André Luiz de Souza ganha salário mínimo, mas foi informado pelo fisco que era sócio de duas empresas em Volta Redonda (RJ)

Por Exclusivo RJ em 08/01/2024 às 10:00:38

Em agosto de 2002, o comerciário André Luiz de Souza, de 51 anos, trabalhava como porteiro no Condomínio Edifício Spart, na cidade de Barra Mansa (RJ), no Sul Fluminense, quando seus documentos foram extraviados ou furtados, conforme narra no Boletim de Ocorrências 090-00685/2008, registrado na 90ª Delegacia de Polícia naquele período.

No ano de 2008, voltou à delegacia. Desta vez, denunciava que o seu nome constava como sócio de duas empresas com sede em Volta Redonda, as quais nunca constituiu e tão pouco sabia que diante do fisco era um empresário obrigado a declarar e pagar Imposto de Renda anualmente. Aquela altura já figurava como devedor.

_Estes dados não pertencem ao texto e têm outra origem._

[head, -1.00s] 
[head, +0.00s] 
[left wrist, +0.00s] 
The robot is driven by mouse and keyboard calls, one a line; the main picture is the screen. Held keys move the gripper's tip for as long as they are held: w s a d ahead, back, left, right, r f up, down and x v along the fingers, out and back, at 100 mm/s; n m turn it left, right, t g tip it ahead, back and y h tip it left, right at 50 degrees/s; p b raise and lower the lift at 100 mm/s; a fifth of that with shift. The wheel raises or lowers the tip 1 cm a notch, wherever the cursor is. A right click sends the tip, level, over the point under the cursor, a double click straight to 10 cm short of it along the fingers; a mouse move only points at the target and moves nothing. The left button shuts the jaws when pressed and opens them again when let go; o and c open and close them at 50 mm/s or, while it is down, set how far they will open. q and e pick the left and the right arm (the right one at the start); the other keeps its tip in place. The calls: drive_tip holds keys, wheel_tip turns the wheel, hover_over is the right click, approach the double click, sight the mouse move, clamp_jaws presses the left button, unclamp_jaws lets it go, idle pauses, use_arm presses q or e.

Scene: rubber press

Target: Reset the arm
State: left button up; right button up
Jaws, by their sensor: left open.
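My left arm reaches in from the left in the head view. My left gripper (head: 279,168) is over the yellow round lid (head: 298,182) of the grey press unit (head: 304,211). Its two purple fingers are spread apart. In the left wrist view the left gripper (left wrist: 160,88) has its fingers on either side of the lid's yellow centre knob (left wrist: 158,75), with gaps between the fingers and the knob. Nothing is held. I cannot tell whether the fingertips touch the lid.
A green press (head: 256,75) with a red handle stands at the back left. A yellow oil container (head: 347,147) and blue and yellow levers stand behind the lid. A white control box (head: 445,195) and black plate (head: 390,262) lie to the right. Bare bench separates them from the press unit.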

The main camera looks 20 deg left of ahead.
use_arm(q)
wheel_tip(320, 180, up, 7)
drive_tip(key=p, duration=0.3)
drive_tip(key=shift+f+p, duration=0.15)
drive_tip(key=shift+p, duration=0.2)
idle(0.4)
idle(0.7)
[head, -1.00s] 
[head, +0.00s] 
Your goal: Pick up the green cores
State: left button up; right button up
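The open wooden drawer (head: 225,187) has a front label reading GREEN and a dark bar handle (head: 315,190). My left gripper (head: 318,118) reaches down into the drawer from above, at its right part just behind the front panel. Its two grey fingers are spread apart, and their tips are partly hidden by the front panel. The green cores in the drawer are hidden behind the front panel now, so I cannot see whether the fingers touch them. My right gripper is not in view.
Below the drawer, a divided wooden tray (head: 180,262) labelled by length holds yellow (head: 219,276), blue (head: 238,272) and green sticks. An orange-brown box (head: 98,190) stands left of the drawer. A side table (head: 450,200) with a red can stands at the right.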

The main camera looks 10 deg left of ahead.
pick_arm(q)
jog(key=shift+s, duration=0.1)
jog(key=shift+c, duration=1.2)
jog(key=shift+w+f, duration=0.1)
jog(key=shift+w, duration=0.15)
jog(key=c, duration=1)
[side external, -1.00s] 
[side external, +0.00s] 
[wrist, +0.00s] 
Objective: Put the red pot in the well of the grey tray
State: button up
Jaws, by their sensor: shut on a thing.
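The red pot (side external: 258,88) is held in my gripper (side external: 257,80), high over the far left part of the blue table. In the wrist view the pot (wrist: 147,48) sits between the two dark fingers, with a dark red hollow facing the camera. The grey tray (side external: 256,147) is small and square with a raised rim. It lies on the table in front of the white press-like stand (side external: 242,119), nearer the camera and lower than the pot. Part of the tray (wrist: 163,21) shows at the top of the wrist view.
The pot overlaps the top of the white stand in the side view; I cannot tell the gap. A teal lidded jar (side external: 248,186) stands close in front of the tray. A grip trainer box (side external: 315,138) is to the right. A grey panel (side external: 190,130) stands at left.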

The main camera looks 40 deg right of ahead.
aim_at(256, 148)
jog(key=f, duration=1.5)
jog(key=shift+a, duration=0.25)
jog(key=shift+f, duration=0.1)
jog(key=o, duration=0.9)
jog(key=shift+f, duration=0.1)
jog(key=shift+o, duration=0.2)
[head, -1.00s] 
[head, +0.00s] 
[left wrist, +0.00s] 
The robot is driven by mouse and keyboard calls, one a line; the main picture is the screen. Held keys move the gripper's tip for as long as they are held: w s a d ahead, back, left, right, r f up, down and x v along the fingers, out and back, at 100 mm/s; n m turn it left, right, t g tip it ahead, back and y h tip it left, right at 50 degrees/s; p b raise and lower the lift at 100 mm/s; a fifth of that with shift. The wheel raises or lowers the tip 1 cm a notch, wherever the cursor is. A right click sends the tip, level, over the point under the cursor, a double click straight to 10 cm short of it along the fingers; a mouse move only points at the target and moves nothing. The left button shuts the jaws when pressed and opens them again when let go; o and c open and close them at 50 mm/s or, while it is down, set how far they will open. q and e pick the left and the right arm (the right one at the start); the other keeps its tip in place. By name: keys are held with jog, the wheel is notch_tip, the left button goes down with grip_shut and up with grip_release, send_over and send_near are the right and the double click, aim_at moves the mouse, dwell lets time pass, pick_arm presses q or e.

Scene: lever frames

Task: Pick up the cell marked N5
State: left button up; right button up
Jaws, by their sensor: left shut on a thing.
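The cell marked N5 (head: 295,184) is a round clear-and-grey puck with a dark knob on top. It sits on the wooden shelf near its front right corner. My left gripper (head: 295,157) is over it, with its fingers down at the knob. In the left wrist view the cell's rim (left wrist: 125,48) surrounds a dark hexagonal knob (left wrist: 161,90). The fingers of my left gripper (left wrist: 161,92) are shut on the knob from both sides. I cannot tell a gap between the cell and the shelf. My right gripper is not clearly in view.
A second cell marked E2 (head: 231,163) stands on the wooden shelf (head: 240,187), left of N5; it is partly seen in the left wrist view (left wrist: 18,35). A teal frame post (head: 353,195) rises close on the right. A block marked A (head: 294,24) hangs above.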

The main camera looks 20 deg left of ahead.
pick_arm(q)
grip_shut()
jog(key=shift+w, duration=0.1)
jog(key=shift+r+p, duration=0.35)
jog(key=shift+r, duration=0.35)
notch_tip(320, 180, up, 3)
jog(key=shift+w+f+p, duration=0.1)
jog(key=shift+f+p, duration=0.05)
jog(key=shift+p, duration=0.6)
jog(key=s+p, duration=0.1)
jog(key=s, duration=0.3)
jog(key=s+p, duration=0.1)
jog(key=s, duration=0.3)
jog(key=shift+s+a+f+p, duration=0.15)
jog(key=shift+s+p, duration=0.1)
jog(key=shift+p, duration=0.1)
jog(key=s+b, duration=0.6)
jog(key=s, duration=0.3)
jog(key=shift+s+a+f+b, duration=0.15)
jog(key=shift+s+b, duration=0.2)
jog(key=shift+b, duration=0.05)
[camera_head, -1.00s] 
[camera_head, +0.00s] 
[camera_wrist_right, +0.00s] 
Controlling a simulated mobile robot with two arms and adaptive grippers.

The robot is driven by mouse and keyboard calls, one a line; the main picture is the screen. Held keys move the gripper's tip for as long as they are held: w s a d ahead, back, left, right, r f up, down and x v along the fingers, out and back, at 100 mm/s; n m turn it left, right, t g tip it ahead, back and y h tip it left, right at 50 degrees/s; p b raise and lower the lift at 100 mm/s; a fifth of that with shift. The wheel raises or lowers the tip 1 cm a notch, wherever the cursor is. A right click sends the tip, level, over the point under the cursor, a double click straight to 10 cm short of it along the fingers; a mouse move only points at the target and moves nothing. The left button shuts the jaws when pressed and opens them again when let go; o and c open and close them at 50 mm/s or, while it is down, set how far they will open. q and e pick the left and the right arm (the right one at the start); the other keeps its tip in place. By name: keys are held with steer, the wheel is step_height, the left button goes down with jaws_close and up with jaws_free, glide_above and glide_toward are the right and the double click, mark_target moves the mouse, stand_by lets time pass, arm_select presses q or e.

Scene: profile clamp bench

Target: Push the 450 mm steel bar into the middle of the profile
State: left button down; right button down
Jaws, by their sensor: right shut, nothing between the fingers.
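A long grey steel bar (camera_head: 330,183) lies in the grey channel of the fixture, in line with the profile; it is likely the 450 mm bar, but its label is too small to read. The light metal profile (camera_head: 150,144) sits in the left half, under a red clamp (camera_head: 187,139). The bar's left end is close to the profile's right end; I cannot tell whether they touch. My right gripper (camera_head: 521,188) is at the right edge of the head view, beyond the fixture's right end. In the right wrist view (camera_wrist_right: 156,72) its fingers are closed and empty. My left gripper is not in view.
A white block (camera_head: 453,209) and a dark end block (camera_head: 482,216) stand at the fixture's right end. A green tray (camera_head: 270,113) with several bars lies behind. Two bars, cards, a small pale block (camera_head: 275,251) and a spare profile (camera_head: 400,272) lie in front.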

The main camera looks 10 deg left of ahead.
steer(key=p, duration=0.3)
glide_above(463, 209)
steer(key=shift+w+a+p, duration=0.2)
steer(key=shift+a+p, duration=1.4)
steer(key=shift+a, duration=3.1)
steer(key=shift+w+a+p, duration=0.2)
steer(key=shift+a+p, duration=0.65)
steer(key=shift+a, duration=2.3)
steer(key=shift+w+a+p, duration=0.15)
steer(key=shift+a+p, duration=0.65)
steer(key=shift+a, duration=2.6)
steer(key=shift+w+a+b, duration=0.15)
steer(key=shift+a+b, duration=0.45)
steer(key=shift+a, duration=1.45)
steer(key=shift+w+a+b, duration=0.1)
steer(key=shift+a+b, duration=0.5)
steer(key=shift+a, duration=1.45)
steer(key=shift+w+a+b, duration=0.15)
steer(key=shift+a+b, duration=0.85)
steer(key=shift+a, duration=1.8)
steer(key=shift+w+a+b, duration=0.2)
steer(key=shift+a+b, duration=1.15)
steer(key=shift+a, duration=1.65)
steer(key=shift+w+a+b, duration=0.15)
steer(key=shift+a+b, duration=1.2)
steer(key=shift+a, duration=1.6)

Esta descoberta aconteceu depois de uma notificação da Receita Federal sobre débitos tributários não declarados desde de 2003. Neste momento, o comerciário começa uma jornada pelos corredores da justiça que persiste até os dias atuais.

André Luis de Souza foi vítima de uma fraude. Seus documentos foram usados para transferência de propriedade no contrato social das empresas H. C. de Volta Redonda Informatica Ltda-ME e Transmunk Locação Ltda-ME, atos que geraram um processo que envolve no polo passivo um contador, o Banco do Brasil, o Cartório de 2º Ofício, a Jucerja (Junta Comercial do Estado do Rio), um empresário e um personagem que atualmente é fiscal da Secretaria de Estado de Fazenda (Sefaz RJ) cedido ao Ministério Público do Estado do Rio de Janeiro (MPRJ).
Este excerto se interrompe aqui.